1. La guerre des pulsions
Nietzsche est un des premiers philosophes à avoir originalement critiqué l’illusion humaine de l’identité. L’identité entendue au sens d’ensemble des propriétés psychologiques caractérisant un individu de façon pérenne n’est pour lui qu’une fiction. Ce que nous appelons le moi n’est ainsi que la résultante d’un conflit interne, lui-même caractérisé par une lutte entre une infinité de pulsions cherchant à se rendre maîtresses les unes les autres. Qui ne s’est jamais demandé pourquoi jadis, il aimait s’habiller ainsi, se comporter comme cela ou encore : adhérait à tel système de pensée plutôt qu’un autre ? C’est que ce que l’on est à un instant précis, dit Nietzsche, est le résultat de l’ensemble des pulsions dominantes en nous sur le moment. Et en cela, aucun argument contre la possibilité pour d’autres pulsions de prendre le pas sur les actuelles dominantes n’existe : ainsi s’ouvre la perspective du changement mais aussi d’une complexité plus accrue dans l’exercice de compréhension ou même de définition de l’identité pour un individu. Chaque individu évolue donc au rythme de la cadence infernale de cette lutte intérieure. Et ce que la psychologie appelle la psyché, se dévoile sous le prisme de l’ontologie de Nietzsche comme fractionnée, non pas en trois compartiments comme le pensait Freud, mais plutôt en une infinité de possibles dont le principal conducteur est cette confrontation de forces parfois contraires.

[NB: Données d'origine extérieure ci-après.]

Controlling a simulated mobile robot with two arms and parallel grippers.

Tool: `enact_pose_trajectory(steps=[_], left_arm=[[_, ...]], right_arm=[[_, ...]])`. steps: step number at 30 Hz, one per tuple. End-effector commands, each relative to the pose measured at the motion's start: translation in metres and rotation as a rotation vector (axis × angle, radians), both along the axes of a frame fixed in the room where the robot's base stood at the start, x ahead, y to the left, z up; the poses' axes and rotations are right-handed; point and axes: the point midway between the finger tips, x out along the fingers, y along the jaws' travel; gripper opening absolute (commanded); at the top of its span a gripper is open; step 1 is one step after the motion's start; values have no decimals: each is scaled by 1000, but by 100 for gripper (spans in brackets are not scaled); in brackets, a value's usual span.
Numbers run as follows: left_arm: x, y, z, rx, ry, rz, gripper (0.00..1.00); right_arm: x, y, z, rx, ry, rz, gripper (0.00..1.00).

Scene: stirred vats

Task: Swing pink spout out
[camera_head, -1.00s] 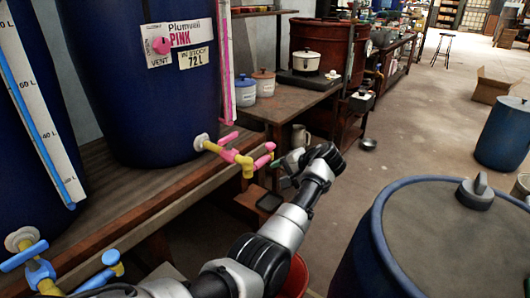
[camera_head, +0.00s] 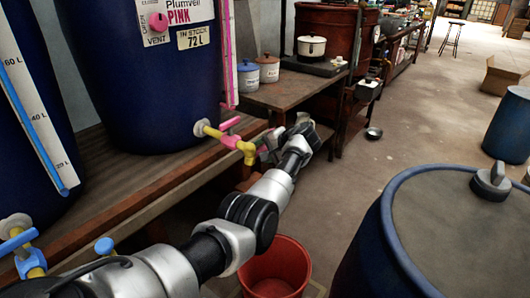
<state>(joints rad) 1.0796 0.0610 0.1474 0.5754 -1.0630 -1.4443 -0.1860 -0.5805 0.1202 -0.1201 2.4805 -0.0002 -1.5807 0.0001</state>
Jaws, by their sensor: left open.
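The blue vat labelled PINK (camera_head: 140,80) stands on the wooden bench at the left. Its yellow spout with pink tap handle (camera_head: 229,124) comes out low on its right side, and the yellow elbow (camera_head: 247,151) points down over the bench edge. My left arm reaches in from the bottom left. My right gripper is not in view.
A red bucket (camera_head: 274,267) stands on the floor below my left arm. A blue lidded barrel (camera_head: 440,235) fills the lower right. A blue spout (camera_head: 22,250) sits at the left. Open floor lies beyond the barrel.

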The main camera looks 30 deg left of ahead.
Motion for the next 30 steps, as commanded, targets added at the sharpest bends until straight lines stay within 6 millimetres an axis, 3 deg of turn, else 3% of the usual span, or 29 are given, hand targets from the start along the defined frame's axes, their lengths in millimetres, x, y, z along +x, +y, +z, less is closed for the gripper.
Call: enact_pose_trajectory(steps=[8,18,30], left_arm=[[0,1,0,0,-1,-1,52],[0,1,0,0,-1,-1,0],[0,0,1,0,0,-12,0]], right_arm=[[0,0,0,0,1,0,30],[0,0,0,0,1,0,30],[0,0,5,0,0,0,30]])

Sous l’œil nietzschéen, on peut donc partir du principe qu’un individu passe par plusieurs identités au cours de sa vie et surtout, que chacune engendre des comportements au service des pulsions dominantes à l’instant. D’une certaine façon, cela signifie que des comportements que nous avons pu adopter par le passé n’étaient adoptés que parce qu’ils nous octroyaient un sentiment de puissance et de sécurité dans l’immédiat. Et cette tenue, et ce langage, et ces fréquentations étaient donc à l’époque comme des armures protectrices pour notre moi. L’individu traversant une période gothique dans son style vestimentaire et sa psychologie ne la traverse pour ainsi dire que parce qu’il s’y sent en sécurité, et il en restera ainsi, aussi longtemps que cette disposition lui octroiera un sentiment de puissance.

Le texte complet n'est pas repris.